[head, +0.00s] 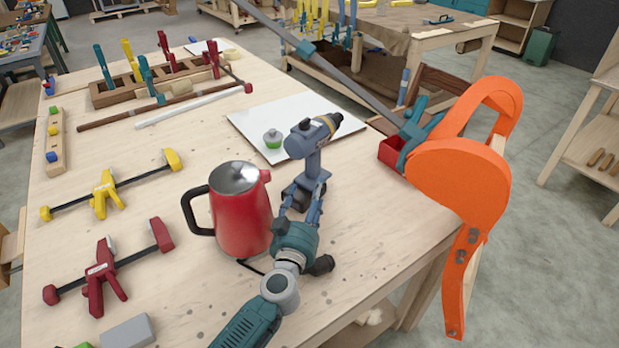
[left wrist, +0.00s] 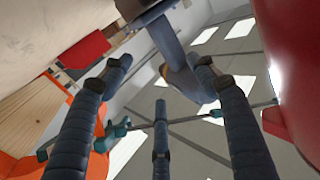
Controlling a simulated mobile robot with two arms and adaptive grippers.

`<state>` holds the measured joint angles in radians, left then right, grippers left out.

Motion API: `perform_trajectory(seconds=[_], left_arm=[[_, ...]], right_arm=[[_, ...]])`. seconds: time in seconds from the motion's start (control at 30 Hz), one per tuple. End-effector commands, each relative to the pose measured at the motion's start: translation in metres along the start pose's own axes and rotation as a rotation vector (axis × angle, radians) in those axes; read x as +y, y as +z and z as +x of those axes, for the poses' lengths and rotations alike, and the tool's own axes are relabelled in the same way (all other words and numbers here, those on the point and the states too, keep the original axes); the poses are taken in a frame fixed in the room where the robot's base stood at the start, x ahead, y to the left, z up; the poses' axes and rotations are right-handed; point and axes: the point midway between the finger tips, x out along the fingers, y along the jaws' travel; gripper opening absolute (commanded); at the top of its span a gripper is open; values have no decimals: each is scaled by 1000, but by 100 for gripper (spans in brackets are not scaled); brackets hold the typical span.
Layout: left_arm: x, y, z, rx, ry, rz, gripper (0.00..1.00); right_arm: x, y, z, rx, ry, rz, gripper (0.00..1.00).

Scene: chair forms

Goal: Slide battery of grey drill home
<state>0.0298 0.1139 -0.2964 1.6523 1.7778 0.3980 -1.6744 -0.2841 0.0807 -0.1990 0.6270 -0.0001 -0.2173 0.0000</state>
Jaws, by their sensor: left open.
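The grey drill (head: 308,148) stands upright on the table, its yellow-banded nose pointing right. A dark block, seemingly its battery (head: 294,193), is at its foot; the gripper partly hides it, and I cannot tell how far in it sits. My left gripper (head: 303,200) is open, its fingers reaching in from the near side around the foot. I cannot tell whether they touch it. In the left wrist view, the drill (left wrist: 178,62) shows beyond the spread fingers, with its dark foot at the top. My right gripper is not in view.
A red kettle (head: 240,215) stands close left of my gripper. An orange form (head: 460,175) with a teal bar clamp (head: 412,128) is at the right edge. Yellow and red clamps lie left.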

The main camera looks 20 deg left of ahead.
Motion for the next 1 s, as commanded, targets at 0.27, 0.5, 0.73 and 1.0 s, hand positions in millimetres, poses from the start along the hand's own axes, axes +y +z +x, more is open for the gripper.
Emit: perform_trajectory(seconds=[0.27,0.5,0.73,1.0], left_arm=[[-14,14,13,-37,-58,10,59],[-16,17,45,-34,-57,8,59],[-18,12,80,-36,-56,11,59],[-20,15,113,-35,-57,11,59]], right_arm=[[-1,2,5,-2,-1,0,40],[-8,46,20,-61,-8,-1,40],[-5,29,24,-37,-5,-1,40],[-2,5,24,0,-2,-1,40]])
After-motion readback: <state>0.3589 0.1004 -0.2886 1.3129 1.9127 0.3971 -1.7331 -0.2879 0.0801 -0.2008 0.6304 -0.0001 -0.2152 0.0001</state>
• • • • •
§ Brief
Transcribe, exactly and exclusively, the run of lines that opens with the line bearing "Controlling a simulated" and closes with the line bearing "grippers left out.".

§ The solution
Controlling a simulated mobile robot with two arms and adaptive grippers.

`<state>` holds the measured joint angles in radians, left then right, grippers left out.

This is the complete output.